L'article 10 précise que, lorsqu'il s'agit d'un opérateur économique d'un État tiers , le préfet compétent est celui du territoire national sur lequel est exécutée la partie physique prédominante de l'intervention ou, à défaut de pouvoir le déterminer, le territoire sur lequel a commencé l'intervention.
L'article 9 précise les effets des vérifications « antimafia » et les obligations d'informations du promoteur public à l'égard des opérateurs économiques. La décision défavorable est susceptible de recours. En outre, « la constatation d'une situation d'exclusion liée aux vérifications antimafia implique la caducité automatique des contrats (...) au moyen d'une résiliation non judiciaire ».
L'article 11 oblige les opérateurs économiques inscrits sur la liste blanche à informer le promoteur public de toute modification de la structure ou de la gouvernance de l'entreprise sous peine de se voir appliquer une sanction administrative pécuniaire d'un montant compris entre 20 000 et 60 000 euros par le préfet qui a mené les vérifications.
L'article 12 prévoit le traçage et le suivi financier des paiements réalisés par les opérateurs économiques intervenant dans le cadre de la réalisation de la section transfrontalière. « Tous les mouvements financiers doivent être enregistrés sur des comptes courants dédiés et doivent être effectués exclusivement par virement SEPA 18 ( * ) ».
5. Les dispositions finales et transitoires
Aux termes de l'article 14, les contrats approuvés avant l'entrée en vigueur du règlement des contrats sont modifiés, dans les meilleurs délais par avenant, pour se conformer aux dispositions de ce règlement.
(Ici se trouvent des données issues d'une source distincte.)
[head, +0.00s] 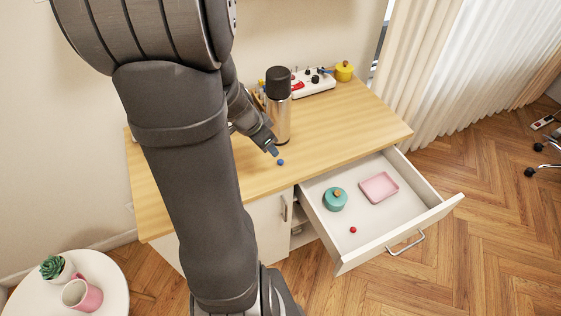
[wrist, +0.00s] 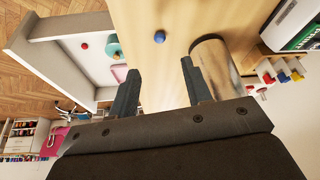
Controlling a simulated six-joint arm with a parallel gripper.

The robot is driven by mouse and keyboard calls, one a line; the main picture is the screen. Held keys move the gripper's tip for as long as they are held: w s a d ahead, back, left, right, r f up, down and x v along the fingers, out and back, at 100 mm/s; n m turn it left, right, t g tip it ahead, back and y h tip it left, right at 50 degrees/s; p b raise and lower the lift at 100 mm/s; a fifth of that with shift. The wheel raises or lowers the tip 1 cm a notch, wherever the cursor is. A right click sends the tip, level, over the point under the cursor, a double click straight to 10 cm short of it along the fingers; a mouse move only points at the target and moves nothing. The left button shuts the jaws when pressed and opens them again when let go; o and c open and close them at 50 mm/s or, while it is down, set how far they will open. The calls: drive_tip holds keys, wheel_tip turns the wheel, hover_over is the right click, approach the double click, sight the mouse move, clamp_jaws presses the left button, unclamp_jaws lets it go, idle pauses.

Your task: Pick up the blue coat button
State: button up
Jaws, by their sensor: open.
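The blue coat button (head: 280,162) is a small round blue thing on the wooden tabletop, near its front edge. In the wrist view the blue button (wrist: 159,37) lies on bare wood, beyond and between my fingertips. My gripper (head: 272,151) is just behind the button in the head view, apart from it. The wrist view shows my gripper (wrist: 158,72) open, its two fingers spread with nothing between them.
A steel flask (head: 279,118) with a black cap stands close to my gripper, near one finger in the wrist view. A power strip (head: 313,82) and yellow pot (head: 344,70) stand behind. The open drawer (head: 318,222) holds a teal container, pink tray and red button.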

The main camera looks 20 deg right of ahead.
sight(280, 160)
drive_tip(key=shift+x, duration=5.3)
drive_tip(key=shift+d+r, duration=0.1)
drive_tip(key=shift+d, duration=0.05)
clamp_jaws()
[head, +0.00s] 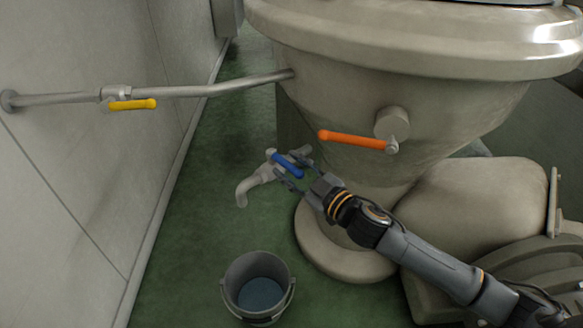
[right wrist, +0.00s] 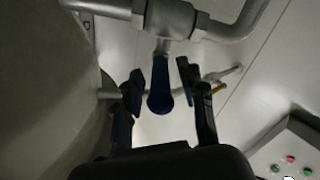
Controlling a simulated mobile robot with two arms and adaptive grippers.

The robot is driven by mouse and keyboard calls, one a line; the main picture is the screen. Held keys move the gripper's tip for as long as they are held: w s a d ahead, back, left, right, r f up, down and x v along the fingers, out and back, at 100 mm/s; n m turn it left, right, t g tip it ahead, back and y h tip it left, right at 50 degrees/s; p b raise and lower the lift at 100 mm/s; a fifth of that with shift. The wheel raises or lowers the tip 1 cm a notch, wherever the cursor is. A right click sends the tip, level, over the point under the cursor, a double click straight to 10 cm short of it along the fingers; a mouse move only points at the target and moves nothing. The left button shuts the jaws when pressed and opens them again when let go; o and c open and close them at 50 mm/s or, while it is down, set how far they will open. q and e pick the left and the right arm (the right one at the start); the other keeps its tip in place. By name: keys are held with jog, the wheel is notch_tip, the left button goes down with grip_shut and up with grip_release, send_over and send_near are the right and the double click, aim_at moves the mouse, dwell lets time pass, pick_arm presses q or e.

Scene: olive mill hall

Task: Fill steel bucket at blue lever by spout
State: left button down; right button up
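The blue lever (head: 287,165) sits on a short grey pipe whose spout (head: 242,192) bends down at its left end. My right gripper (head: 296,172) is open, with its fingers on either side of the blue lever. In the right wrist view the blue lever (right wrist: 160,92) lies between the spread fingers (right wrist: 160,84), with gaps on both sides. The steel bucket (head: 236,301) stands upright on the floor below the spout in the picture. A bluish surface shows inside it; I cannot tell whether it is water. No stream shows at the spout. My left gripper is out of view.
An orange lever (head: 352,139) sticks out from the big pale vessel (head: 400,95) above my right gripper. A yellow lever (head: 133,104) is on the wall pipe (head: 215,90) at left. A panel with buttons (right wrist: 290,155) shows in the wrist view. Green floor around the bucket is clear.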

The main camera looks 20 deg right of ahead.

L'article 15 prévoit la possibilité pour la commission intergouvernementale d'autoriser la modification du règlement des contrats, en cas notamment d'évolution de la règlementation visée par le règlement des contrats, sous réserve des règles constitutionnelles de la France ou de l'Italie.
* 15 Réponses au questionnaire.
* 16 Articles 45 et 48
* 17 Auditions.
* 18 Un virement SEPA est un virement international dans la zone européenne.